Over the past few months, I have again taken up my personal studies of 3rd world economic development and sustainability. It is easy to read a book about another culture. Many of the books deal in aggregate numbers. GDP per head at $300/person for example.
I am currently finishing a great book from the world bank called Voices of the Poor, which really shows the personal dimensions and tragedy of poverty and powerlessness. A personal story can be more powerful and moving sometimes than an economic treatise. To use paraphrase Stalin, "kill one person and it is murder, kills millions and it is a statistic." This is sad but true. The real implications of human events don't register with us in numbers, they have an impact with stories on a personal level. Books and films are great ways of telling those stories.
This weekend I watched the Film, The Grapes of Wrath. Most us remember the book as a tiresome project from high school English lit. Revisiting it with a few more miles behind me is highly illuminating. I watched the film on DVD, which came along with a bonus audio essay by two Steinbeck scholars. It was great stuff. It helps to understand poverty when you can see it in the near past through your own culture.
The film is powerful and moving as it is shows a simple family trying with dignity to struggle against forces the can't control or understand. They are herded into camps, vulnerable and victimized. The California of 1930's America was a rough place for migrants, with police brutality and injustice all around. The Joad family were Oakie's from the Midwest. They were hated by the Californians, many of whom just wished they would go home. Many weren't allowed to cross the border into California from nearby states.
The family from Oklahoma was disliked, because they were large (12 members), spoke funny (used harsh farm language). The film shows people killed with impunity and the dehumanizing aspects of poverty and being social outcasts. The essay on the film indicates that the book and the film were actually softer than the reality of the times.

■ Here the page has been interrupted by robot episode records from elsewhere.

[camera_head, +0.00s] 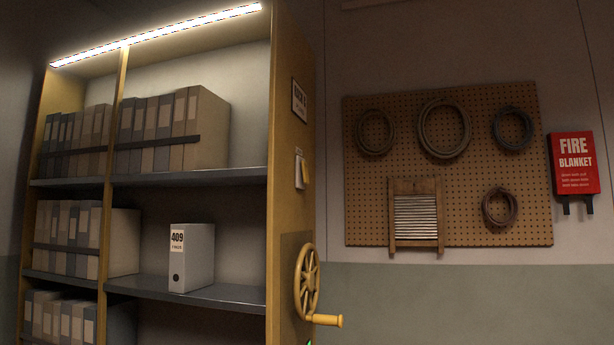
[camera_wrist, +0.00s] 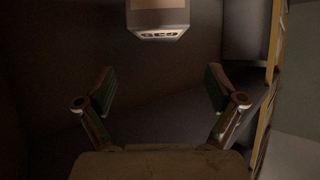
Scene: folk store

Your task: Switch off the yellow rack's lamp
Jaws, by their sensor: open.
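The yellow rack (camera_head: 285,200) stands at the left in the head view. Its lamp (camera_head: 160,34), a long strip along the top edge, glows bright white. A small pale plate with a yellow switch-like piece (camera_head: 301,172) is on the rack's side panel, below a framed sign (camera_head: 299,101). My gripper (camera_wrist: 160,88) shows in the wrist view only; its two fingers are wide apart with nothing between them. A yellow upright of a rack (camera_wrist: 274,45) runs down the right of that view. The gripper's distance to the switch-like piece cannot be told.
A yellow handwheel with a crank handle (camera_head: 326,320) sticks out low on the side panel. A white box labelled 409 (camera_head: 191,258) and several files stand on the shelves. A pegboard (camera_head: 470,170) and red fire blanket (camera_head: 574,163) hang right. A grey box-like thing (camera_wrist: 158,16) is beyond my fingers.

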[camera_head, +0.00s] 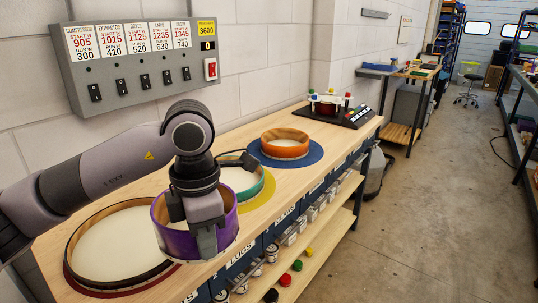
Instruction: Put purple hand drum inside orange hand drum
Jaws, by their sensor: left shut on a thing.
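The purple hand drum (177,238) is in my left gripper (207,240), which is shut on its near rim. The drum is at the front edge of the wooden bench, and it looks held above the bench top. The orange hand drum (286,147) sits farther back on a round blue mat (318,152), with its open side up and a pale skin showing inside. My left gripper is nearer and to the left of it, apart from it. My right gripper is not in view.
A green drum (268,187) on a yellow mat (262,199) stands between the two. A large dark-rimmed drum (112,243) lies at left on a red mat. A black device (346,117) with coloured knobs stands at the bench's far end. A switch panel (138,62) hangs on the wall.

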At one point in time, the Grapes of Wrath was one of the most banned books in Americas libraries. Salinas, California had a special hatred of Steinbeck. Today in California and much of America there is a debate about poor immigrants coming into the US. I would urge those who take issue with immigrants, to revisit the past of "migrants" from within the US. The sad fact is that the same arguments used against immigrants were also used against poor internal migrants from Oklahoma, Kansas, Iowa, and other Midwestern states. The arguments were as wrong then and as they are today. Watch the film, then watch the essay to learn more about the history of poverty in America. It is insightful.
Steinbeck was a great author and finished the book in 5 months. He said he wanted the reader to feel the slow grind of poverty. Unfortunately like many, I only felt the grind in High School not the relevancy of the story. Being a little older makes me appreciate that these stories were meant to inform about real times, and real hardships inflicted on and suffered by peoples from my own culture.